_SHORT PROBLEM_
Output each entry exactly; skip nothing.

** START OF RECORDS **

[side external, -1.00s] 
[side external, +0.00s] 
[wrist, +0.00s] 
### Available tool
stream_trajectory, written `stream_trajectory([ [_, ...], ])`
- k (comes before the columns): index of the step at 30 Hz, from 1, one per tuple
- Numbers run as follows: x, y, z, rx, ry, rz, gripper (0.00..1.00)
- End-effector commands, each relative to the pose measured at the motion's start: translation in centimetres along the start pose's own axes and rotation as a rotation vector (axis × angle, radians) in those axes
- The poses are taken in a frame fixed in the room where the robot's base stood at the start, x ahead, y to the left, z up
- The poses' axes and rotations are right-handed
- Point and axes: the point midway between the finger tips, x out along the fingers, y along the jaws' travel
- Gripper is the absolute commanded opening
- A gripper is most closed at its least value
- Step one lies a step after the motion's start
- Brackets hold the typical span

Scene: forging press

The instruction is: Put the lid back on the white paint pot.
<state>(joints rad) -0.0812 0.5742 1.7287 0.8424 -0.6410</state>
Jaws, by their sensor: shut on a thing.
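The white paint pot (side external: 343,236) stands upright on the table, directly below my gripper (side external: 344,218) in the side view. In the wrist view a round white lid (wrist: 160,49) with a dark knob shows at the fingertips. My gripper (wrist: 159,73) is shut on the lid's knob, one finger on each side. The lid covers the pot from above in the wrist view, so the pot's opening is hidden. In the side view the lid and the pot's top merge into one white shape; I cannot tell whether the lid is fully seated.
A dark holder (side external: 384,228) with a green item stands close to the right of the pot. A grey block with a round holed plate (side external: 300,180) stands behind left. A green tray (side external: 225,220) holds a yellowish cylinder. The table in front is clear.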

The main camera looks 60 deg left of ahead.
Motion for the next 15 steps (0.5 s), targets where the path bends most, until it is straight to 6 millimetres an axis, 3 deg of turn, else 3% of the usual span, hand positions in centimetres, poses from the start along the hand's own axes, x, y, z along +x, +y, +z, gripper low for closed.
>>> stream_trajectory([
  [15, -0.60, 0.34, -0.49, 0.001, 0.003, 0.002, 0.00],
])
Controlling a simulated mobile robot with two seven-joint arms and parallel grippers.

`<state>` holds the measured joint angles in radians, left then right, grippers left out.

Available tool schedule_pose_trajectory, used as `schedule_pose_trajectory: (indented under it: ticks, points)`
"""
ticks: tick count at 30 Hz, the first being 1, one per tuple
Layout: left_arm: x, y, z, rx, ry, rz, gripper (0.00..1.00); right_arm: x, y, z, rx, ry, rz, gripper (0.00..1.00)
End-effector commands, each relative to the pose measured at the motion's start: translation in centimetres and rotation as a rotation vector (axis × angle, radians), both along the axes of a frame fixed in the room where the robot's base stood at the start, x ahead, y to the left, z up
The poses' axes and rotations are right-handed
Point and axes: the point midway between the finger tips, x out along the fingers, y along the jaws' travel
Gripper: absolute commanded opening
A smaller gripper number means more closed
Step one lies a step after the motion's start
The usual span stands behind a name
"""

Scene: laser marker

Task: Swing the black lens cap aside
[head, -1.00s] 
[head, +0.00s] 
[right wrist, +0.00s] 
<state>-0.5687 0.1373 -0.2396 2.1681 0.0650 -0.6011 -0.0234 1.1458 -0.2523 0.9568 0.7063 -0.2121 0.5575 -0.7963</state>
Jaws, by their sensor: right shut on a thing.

** END OF RECORDS **

_ANSWER TO THIS TASK_
[side external, -1.00s] 
[side external, +0.00s] 
[wrist, +0.00s] 
### Available tool
stream_trajectory, written `stream_trajectory([ [_, ...], ])`
- k (comes before the columns): index of the step at 30 Hz, from 1, one per tuple
- Numbers run as follows: x, y, z, rx, ry, rz, gripper (0.00..1.00)
- End-effector commands, each relative to the pose measured at the motion's start: translation in centimetres along the start pose's own axes and rotation as a rotation vector (axis × angle, radians) in those axes
- The poses are taken in a frame fixed in the room where the robot's base stood at the start, x ahead, y to the left, z up
- The poses' axes and rotations are right-handed
- Point and axes: the point midway between the finger tips, x out along the fingers, y along the jaws' travel
- Gripper is the absolute commanded opening
- A gripper is most closed at its least value
- Step one lies a step after the motion's start
- Brackets hold the typical span

Scene: forging press

The instruction is: Put the lid back on the white paint pot.
<state>(joints rad) -0.0812 0.5742 1.7287 0.8424 -0.6410</state>
Jaws, by their sensor: shut on a thing.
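The white paint pot (side external: 343,236) stands upright on the table, directly below my gripper (side external: 344,218) in the side view. In the wrist view a round white lid (wrist: 160,49) with a dark knob shows at the fingertips. My gripper (wrist: 159,73) is shut on the lid's knob, one finger on each side. The lid covers the pot from above in the wrist view, so the pot's opening is hidden. In the side view the lid and the pot's top merge into one white shape; I cannot tell whether the lid is fully seated.
A dark holder (side external: 384,228) with a green item stands close to the right of the pot. A grey block with a round holed plate (side external: 300,180) stands behind left. A green tray (side external: 225,220) holds a yellowish cylinder. The table in front is clear.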

The main camera looks 60 deg left of ahead.
Motion for the next 15 steps (0.5 s), targets where the path bends most, until it is straight to 6 millimetres an axis, 3 deg of turn, else 3% of the usual span, hand positions in centimetres, poses from the start along the hand's own axes, x, y, z along +x, +y, +z, gripper low for closed.
>>> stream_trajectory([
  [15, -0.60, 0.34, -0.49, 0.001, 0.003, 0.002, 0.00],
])
Controlling a simulated mobile robot with two seven-joint arms and parallel grippers.

`<state>` holds the measured joint angles in radians, left then right, grippers left out.

Available tool schedule_pose_trajectory, used as `schedule_pose_trajectory: (indented under it: ticks, points)`
"""
ticks: tick count at 30 Hz, the first being 1, one per tuple
Layout: left_arm: x, y, z, rx, ry, rz, gripper (0.00..1.00); right_arm: x, y, z, rx, ry, rz, gripper (0.00..1.00)
End-effector commands, each relative to the pose measured at the motion's start: translation in centimetres and rotation as a rotation vector (axis × angle, radians), both along the axes of a frame fixed in the room where the robot's base stood at the start, x ahead, y to the left, z up
The poses' axes and rotations are right-handed
Point and axes: the point midway between the finger tips, x out along the fingers, y along the jaws' travel
Gripper: absolute commanded opening
A smaller gripper number means more closed
Step one lies a step after the motion's start
The usual span stands behind a name
"""

Scene: laser marker

Task: Swing the black lens cap aside
[head, -1.00s] 
[head, +0.00s] 
[right wrist, +0.00s] 
<state>-0.5687 0.1373 -0.2396 2.1681 0.0650 -0.6011 -0.0234 1.1458 -0.2523 0.9568 0.7063 -0.2121 0.5575 -0.7963</state>
Jaws, by their sensor: right shut on a thing.

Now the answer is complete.